Below are the records. Retype, exactly, the lines from the first through the line with "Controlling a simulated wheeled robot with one", and leave out the pictures.

--- Start of Data to process ---

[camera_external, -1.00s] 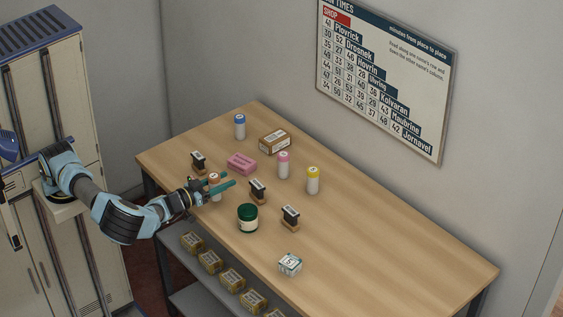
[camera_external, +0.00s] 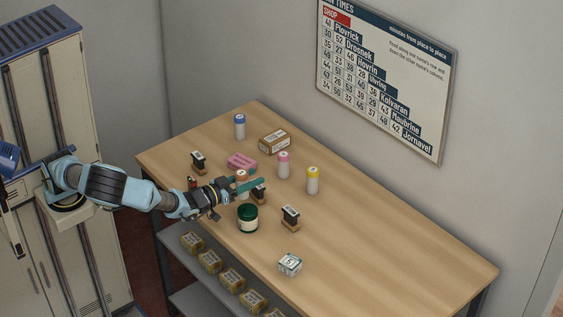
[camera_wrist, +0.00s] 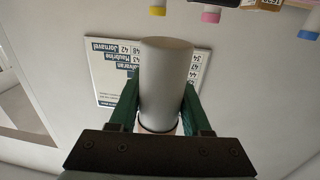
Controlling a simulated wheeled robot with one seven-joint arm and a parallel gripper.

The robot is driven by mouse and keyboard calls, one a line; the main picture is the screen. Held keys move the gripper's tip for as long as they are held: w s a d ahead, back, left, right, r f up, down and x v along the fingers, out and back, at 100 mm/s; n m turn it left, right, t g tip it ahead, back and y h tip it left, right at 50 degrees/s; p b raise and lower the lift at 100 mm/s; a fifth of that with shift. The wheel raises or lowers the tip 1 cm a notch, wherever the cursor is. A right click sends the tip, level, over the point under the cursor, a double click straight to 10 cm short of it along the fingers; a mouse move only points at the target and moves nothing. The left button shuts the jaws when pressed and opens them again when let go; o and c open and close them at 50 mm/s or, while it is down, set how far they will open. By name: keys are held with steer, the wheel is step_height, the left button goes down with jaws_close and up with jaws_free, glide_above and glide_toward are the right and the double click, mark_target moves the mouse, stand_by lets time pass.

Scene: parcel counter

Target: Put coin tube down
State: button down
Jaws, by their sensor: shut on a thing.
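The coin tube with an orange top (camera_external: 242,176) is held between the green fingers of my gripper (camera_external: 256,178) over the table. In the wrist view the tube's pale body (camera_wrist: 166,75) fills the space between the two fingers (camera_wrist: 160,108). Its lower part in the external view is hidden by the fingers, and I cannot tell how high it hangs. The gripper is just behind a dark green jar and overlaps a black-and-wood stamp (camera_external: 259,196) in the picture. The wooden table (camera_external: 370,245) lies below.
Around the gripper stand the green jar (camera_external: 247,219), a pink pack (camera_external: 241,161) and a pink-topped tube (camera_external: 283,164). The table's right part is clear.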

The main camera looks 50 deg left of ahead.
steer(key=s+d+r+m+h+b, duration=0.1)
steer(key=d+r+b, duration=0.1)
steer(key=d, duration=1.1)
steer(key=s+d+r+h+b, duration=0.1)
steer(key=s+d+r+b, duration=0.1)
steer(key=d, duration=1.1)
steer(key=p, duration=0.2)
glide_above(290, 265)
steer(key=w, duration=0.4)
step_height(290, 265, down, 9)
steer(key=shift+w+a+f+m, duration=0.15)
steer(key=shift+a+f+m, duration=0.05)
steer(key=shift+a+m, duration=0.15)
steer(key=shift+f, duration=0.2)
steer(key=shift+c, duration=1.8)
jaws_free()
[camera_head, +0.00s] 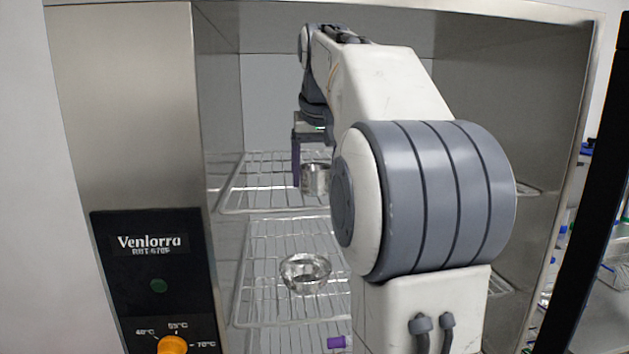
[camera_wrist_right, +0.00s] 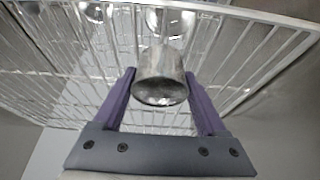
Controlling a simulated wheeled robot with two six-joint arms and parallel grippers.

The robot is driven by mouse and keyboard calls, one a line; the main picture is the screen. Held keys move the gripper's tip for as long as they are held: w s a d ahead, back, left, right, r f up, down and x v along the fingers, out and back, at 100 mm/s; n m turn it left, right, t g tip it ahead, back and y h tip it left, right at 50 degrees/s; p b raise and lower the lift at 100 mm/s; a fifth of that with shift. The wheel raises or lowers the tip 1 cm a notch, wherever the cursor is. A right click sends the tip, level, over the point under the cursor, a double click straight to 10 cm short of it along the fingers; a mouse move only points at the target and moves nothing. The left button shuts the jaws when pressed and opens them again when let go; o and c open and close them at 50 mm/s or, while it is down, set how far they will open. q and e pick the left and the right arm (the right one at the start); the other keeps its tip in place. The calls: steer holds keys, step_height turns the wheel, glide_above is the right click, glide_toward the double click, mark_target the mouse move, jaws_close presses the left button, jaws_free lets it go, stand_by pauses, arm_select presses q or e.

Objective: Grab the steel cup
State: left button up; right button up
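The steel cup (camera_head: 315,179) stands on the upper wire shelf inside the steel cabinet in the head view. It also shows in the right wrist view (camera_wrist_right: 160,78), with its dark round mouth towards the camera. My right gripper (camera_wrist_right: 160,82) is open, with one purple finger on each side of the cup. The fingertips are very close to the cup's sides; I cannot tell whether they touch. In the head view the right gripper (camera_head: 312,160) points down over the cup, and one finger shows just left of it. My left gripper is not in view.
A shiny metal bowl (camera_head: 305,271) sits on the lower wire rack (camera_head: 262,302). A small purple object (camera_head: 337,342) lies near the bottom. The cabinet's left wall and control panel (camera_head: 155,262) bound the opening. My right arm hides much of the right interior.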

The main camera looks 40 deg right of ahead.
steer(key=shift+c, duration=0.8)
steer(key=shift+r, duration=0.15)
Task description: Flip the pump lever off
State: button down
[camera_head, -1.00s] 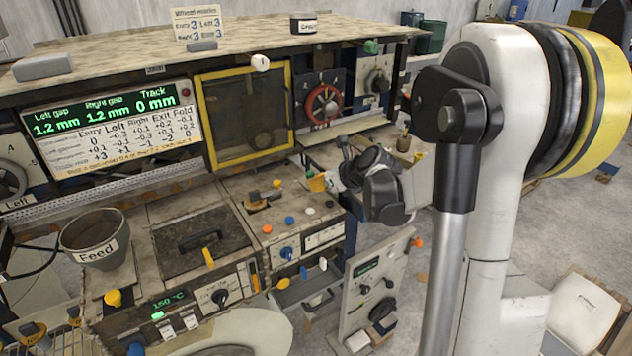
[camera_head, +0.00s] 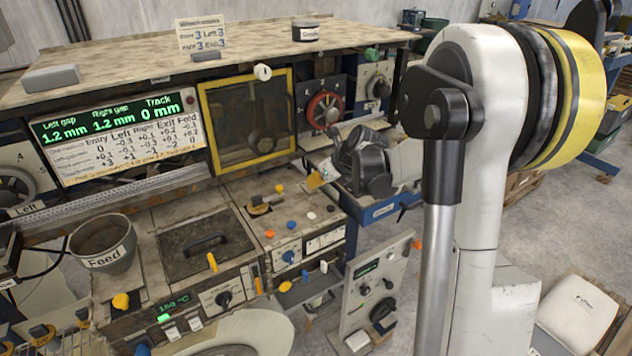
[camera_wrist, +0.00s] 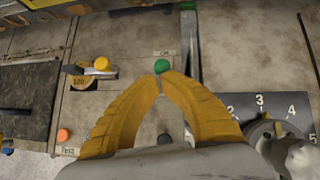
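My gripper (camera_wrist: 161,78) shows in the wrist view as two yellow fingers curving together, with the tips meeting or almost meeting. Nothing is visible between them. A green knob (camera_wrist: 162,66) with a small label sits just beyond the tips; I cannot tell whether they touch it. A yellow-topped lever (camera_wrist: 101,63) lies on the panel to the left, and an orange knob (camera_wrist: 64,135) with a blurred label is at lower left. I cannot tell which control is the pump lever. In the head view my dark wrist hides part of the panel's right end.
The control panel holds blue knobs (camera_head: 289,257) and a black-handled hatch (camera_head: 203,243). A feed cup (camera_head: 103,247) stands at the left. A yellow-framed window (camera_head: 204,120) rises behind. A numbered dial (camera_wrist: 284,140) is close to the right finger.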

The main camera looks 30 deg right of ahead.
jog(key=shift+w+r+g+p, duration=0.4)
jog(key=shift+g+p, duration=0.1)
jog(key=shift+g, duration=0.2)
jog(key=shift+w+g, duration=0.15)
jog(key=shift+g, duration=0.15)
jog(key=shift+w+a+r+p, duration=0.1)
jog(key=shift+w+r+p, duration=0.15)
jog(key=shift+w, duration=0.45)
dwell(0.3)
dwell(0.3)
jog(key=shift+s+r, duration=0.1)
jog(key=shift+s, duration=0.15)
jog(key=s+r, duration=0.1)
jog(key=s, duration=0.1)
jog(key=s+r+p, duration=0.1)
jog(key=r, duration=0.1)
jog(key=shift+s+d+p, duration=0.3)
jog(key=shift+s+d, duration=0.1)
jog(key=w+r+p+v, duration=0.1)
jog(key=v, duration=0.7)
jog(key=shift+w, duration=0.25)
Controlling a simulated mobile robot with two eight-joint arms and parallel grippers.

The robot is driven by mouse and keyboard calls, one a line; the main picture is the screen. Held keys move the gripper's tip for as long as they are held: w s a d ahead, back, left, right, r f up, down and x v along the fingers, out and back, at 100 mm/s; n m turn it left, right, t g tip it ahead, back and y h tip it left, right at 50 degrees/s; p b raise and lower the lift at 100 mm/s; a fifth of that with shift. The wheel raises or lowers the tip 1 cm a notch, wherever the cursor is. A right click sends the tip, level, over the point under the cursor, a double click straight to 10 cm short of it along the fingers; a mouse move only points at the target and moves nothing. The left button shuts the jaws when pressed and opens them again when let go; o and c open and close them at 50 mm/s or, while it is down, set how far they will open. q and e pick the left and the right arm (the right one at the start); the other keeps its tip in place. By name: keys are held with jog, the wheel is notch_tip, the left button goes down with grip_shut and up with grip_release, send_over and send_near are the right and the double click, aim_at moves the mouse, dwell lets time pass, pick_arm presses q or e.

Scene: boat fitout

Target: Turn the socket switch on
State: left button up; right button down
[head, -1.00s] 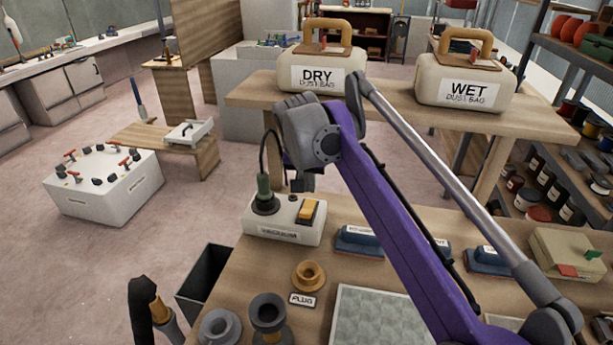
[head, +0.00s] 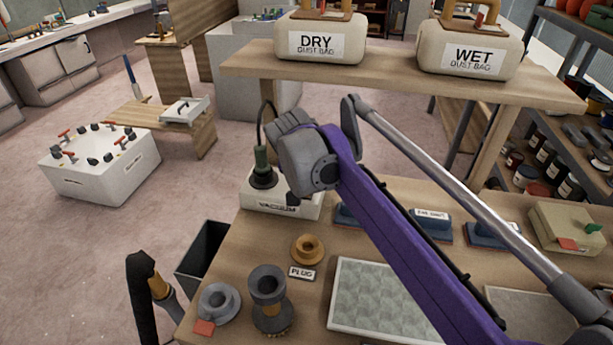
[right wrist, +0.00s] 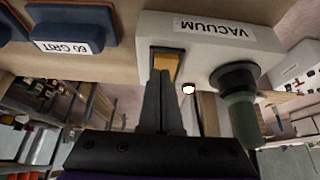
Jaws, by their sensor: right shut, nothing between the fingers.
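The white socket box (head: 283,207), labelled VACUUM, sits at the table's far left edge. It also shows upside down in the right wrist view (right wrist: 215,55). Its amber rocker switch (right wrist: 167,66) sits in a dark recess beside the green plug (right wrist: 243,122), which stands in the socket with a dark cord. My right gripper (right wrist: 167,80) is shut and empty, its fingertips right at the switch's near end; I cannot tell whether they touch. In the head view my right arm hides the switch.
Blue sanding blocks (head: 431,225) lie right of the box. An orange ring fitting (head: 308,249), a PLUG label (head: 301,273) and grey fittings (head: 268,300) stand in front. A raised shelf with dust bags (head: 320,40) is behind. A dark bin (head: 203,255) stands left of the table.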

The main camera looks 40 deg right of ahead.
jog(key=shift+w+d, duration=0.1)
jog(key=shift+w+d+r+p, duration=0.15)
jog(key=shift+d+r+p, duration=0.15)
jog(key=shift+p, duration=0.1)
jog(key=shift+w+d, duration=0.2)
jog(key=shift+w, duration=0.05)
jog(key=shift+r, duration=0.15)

--- End of Data to process ---

# Task result:
[camera_external, -1.00s] 
[camera_external, +0.00s] 
[camera_wrist, +0.00s] 
Controlling a simulated wheeled robot with one seven-joint arm and a parallel gripper.

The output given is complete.